University Village has introduced financing options to combat the housing crisis and has managed to keep its occupancy above 90 percent. The village is allowing new residents to defer half of their entrance fee for up to six months to give them time to sell their homes.
"It's usually easier for them to market the homes after they've moved out," Alessi said.
If a new resident takes out a home equity loan to pay the entry fee, University Village will pay interest on the loan for up to a year. Or the community will reimburse the resident up to $1,200 a month for housing expenses for up to a year if he keeps the house.
"They can use it to make their mortgage payment or pay utilities or for lawn service," Alessi said. "If we weren't doing these things, our vacancy rate would be down much more than the 3 or 4 percent it is now."
John Knox Village has gone even further. Marketing director Margie Ferrino said the continuum care community started accepting promissory notes in lieu of cash from residents who are trying to sell their homes. The note allows residents to move in immediately and gives them six months to sell their homes.
The community has dedicated staff to help these residents with the sales. Ferrino said she sends John Knox Village's maintenance staff to seniors' homes to make sure they don't get scammed by unscrupulous contractors and repairmen.
"We have 19 people who have made deposits and are currently waiting to sell their houses," Ferrino said. "I've got someone on staff who is a real estate professional and she's going out to their houses to help stage their homes."

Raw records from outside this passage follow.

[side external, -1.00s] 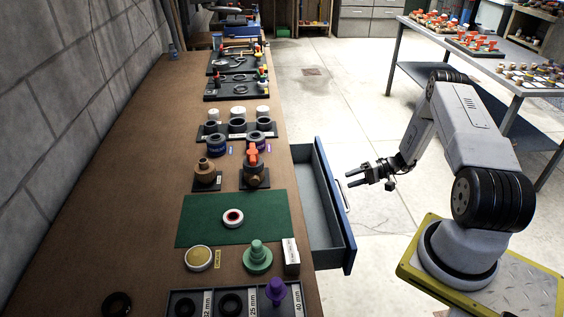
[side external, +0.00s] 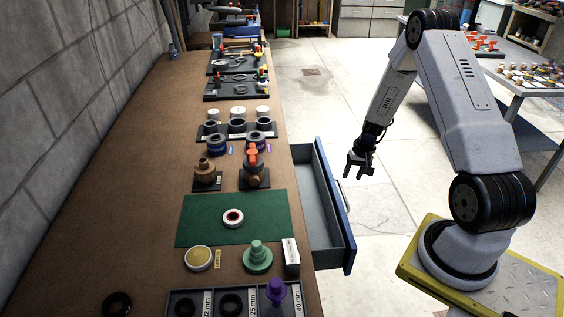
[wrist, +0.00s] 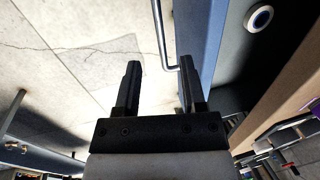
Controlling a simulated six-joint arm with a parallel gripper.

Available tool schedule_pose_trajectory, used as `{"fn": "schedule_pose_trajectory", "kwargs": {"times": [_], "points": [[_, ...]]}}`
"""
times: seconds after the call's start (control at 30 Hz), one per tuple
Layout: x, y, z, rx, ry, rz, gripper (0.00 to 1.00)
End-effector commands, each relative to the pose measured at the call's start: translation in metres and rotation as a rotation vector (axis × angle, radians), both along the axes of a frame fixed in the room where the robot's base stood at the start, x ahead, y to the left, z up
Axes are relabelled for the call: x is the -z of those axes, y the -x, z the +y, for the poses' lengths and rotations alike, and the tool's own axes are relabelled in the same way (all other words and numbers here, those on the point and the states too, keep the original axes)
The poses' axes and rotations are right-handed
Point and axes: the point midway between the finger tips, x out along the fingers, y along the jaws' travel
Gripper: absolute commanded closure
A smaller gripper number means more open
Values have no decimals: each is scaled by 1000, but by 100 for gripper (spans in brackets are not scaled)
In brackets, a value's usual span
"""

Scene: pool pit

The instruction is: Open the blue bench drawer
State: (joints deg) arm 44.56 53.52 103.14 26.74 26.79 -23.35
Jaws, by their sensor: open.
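The blue bench drawer (side external: 349,230) stands pulled out from the bench's right side, its grey interior showing. Its metal bar handle (side external: 343,194) is on the outer face. My gripper (side external: 359,172) is open and empty, pointing down just outside the drawer front, near the handle's far end and apart from it. In the wrist view, the blue drawer front (wrist: 202,38) runs beside the right finger of my gripper (wrist: 160,66). The handle (wrist: 158,30) runs up the picture, its bent end appearing between the fingertips.
The bench (side external: 140,150) carries a green mat (side external: 265,210) with a ring, valves and several fittings. A round white-rimmed piece (wrist: 258,18) shows in the drawer's interior in the wrist view. Open floor (side external: 350,110) lies beyond my gripper. A grey table (side external: 500,85) stands at right.

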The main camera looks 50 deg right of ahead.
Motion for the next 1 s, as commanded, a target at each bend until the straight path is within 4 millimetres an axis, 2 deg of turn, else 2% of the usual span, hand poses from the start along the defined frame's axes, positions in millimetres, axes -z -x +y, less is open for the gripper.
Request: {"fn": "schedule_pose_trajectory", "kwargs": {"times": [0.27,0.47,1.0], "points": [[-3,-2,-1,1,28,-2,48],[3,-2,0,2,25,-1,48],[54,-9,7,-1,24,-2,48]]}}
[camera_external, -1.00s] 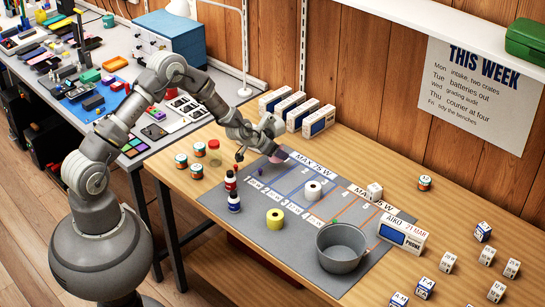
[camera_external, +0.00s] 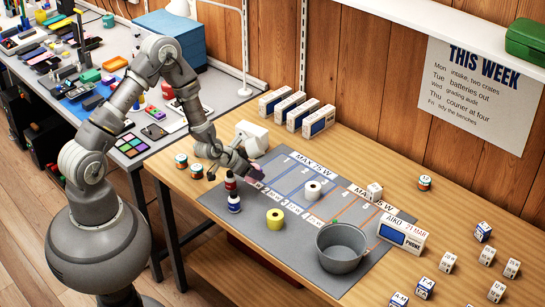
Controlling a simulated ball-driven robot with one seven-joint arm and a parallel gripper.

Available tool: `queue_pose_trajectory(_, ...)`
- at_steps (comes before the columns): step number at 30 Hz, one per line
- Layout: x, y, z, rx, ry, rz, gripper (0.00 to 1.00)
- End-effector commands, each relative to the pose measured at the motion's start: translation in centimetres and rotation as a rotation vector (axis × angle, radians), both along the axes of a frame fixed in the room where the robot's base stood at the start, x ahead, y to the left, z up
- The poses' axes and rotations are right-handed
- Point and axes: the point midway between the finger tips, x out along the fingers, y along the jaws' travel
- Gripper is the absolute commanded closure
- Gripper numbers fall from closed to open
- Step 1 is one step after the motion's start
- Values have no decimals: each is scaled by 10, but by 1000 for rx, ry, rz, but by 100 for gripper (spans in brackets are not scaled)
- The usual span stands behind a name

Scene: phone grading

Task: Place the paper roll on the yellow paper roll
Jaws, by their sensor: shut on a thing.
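A white paper roll (camera_external: 313,189) stands on the grey mat, inside the blue-lined area. The yellow paper roll (camera_external: 275,218) stands on the mat in front of it and to its left, with nothing on top. The two rolls are apart. My gripper (camera_external: 243,168) is tilted low over the mat's left end, by the red-and-black bottle (camera_external: 231,182) and left of both rolls. It is shut on a small thing that looks pinkish; its shape is too unclear to name. Neither roll is in it.
A blue-capped bottle (camera_external: 234,203) stands below the red one. A grey bucket (camera_external: 341,247) stands at the mat's right, near a phone box (camera_external: 401,233). Small jars (camera_external: 196,171) stand left of the mat. White boxes (camera_external: 319,120) line the back.

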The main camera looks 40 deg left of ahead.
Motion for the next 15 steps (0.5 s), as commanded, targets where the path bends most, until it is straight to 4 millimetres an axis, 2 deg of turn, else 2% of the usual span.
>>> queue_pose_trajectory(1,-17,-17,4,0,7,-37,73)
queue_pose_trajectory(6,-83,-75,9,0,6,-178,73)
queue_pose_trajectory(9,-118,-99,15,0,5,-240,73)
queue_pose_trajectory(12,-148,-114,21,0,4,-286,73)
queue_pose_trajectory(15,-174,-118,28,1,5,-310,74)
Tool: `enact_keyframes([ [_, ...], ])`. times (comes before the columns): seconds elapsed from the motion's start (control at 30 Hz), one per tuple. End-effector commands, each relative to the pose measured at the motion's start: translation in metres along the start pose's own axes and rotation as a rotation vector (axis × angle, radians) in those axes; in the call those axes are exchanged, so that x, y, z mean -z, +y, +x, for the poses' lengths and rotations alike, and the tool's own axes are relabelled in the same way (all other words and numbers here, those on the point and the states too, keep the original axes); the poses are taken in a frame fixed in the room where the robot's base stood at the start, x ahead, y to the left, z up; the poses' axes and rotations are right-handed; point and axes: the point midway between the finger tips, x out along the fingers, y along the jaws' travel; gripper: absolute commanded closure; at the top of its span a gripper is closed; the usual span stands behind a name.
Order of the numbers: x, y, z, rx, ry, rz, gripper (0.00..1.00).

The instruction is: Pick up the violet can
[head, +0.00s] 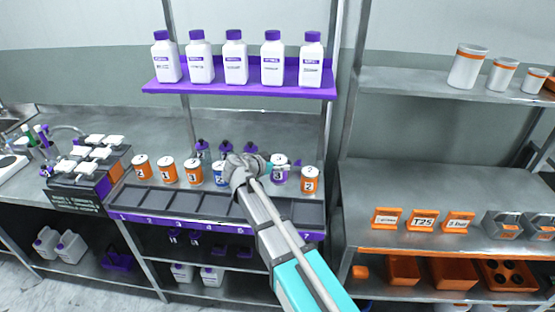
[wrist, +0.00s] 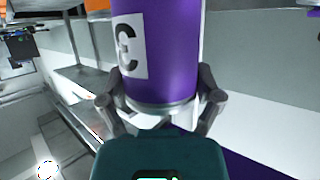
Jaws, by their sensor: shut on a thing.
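The violet can (head: 280,174) has a white label and stands out among the cans at the back of the counter in the head view. In the wrist view the violet can (wrist: 172,45) fills the upper middle, with a dark "3" on its label. My gripper (wrist: 160,100) has one finger on each side of the can, near its silver rim, and is shut on it. In the head view my gripper (head: 262,167) reaches the can from its left side. I cannot tell whether the can touches the counter.
Orange cans (head: 166,170) and a blue can (head: 221,175) stand to the left; another orange can (head: 310,180) is close on the right. Dark violet-capped bottles (head: 225,149) stand behind. A violet shelf (head: 240,90) with white bottles hangs above. Dark numbered bays (head: 187,203) line the front.

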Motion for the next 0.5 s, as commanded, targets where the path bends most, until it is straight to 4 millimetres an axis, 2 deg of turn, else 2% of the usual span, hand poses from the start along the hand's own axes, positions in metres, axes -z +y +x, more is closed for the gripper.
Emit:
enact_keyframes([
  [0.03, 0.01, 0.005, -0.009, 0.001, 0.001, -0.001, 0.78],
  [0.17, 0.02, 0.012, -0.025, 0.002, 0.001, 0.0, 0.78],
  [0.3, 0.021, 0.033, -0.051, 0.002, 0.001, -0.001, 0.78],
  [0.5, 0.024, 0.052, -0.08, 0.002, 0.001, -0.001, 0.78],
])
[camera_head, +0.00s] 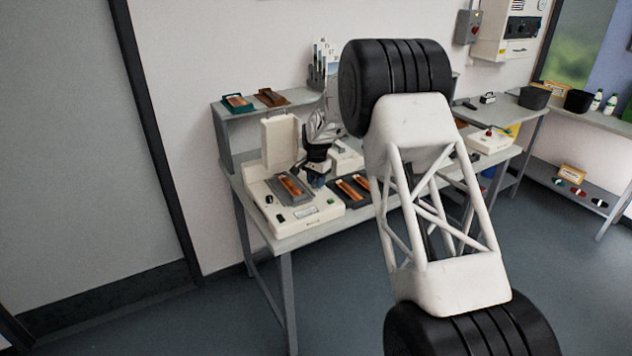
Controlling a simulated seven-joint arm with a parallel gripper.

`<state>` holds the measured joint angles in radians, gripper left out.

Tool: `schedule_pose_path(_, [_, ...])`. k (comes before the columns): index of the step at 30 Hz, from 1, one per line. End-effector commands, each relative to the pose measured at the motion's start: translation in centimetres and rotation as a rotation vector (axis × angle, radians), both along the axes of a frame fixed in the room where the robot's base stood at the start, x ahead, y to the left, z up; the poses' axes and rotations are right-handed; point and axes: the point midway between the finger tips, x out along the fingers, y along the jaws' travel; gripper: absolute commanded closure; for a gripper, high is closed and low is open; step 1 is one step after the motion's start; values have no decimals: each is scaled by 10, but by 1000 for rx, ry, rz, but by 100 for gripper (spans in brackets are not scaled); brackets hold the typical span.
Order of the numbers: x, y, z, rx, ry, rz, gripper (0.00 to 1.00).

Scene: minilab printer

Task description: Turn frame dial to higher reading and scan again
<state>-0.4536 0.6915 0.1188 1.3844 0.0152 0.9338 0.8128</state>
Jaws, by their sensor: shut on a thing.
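The cream scanner (258,196) stands at the left end of the grey bench with its lid (281,141) raised. A brown film strip (291,186) lies in a dark holder on its bed. Small dark controls (280,217) and a small display (306,211) sit on its front; the reading is too small to make out. My gripper (317,181) points down at the right side of the bed, beside the film strip. It is shut on something small there; its own body hides what it holds, and I cannot tell whether that is the frame dial.
A dark tray with brown strips (352,187) lies right of the scanner. A shelf (228,112) behind carries a green tray (237,102) and a brown tray (271,97). My arm blocks the bench's middle. Another cream device (488,142) stands farther right.

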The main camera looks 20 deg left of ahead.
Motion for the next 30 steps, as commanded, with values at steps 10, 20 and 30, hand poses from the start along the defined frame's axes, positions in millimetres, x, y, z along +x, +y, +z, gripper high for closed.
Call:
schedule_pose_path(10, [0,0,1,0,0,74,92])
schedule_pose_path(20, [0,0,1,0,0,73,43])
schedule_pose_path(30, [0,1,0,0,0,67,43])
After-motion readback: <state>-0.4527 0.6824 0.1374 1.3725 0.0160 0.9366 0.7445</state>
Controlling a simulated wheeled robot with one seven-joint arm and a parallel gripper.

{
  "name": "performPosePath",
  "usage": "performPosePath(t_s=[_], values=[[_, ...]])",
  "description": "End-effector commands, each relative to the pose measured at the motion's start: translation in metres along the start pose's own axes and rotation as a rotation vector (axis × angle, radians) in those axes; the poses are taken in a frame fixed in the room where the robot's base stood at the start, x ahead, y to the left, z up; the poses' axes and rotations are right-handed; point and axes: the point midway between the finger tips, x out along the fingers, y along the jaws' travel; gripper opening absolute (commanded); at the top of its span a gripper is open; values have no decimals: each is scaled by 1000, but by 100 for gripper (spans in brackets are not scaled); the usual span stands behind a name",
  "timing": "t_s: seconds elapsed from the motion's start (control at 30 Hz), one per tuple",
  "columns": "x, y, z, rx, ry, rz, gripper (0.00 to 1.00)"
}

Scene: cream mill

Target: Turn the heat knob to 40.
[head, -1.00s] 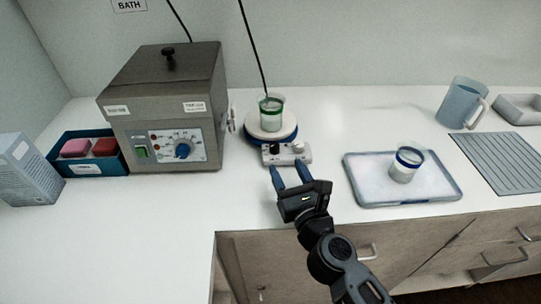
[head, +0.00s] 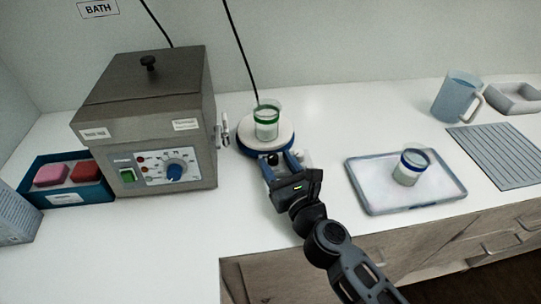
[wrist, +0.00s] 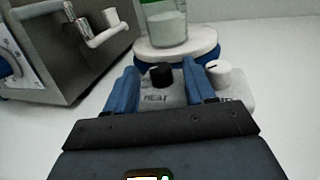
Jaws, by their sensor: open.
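The heat knob (wrist: 159,75) is black and round, with a pale pointer mark, and sits above the word HEAT on the white front panel of the hot plate (head: 253,148). A white knob (wrist: 218,73) sits to its right, partly behind my right finger. My gripper (head: 279,161) is open at the front of the hot plate. In the wrist view its two blue fingers stand either side of the heat knob, and I cannot tell whether they touch it. The knob's exact setting is too small to read. A green-banded beaker (head: 267,119) of pale liquid stands on the plate.
A grey bath unit (head: 150,120) with a blue dial stands left of the hot plate, its tap near the plate. A tray (head: 375,197) with a blue-banded beaker (head: 411,165) lies to the right. A black cable rises behind the plate. The counter front left is clear.

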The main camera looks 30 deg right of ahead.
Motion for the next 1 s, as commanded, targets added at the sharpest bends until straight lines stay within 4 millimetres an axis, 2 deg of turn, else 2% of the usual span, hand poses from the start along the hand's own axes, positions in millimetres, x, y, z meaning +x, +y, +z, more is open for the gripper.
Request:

John Knox Village won't hold an apartment for a prospective resident unless there is "serious activity" at the home - if the house is under contract. People can join the "future resident" program.
"They've made a deposit and we allow them to come to John Knox Village every day and take advantage of all the meals and programs," Ferrino said. "It's a way for them to get to know the staff and make friends. Because the last thing we want is for them to sit around their house all day and get depressed staring out at a For Sale sign."
Tampa's Canterbury Tower saw its overall occupancy plummet over the past four years, from 88 percent in 2004 to 81 percent last year. The Bayshore Boulevard community requires entrance fees ranging from $150,000 to $500,000. Marketing director Linda O'Leary said the occupancy rates are just now returning to normal.
Deborah Franklin, incoming president of Florida Healthcare Association, said the problem isn't limited to life-care communities. As chief executive of Hawthorne Village and Hawthorne Estates in Brandon, Franklin said even rental-based retirement communities are losing residents because of the housing crisis.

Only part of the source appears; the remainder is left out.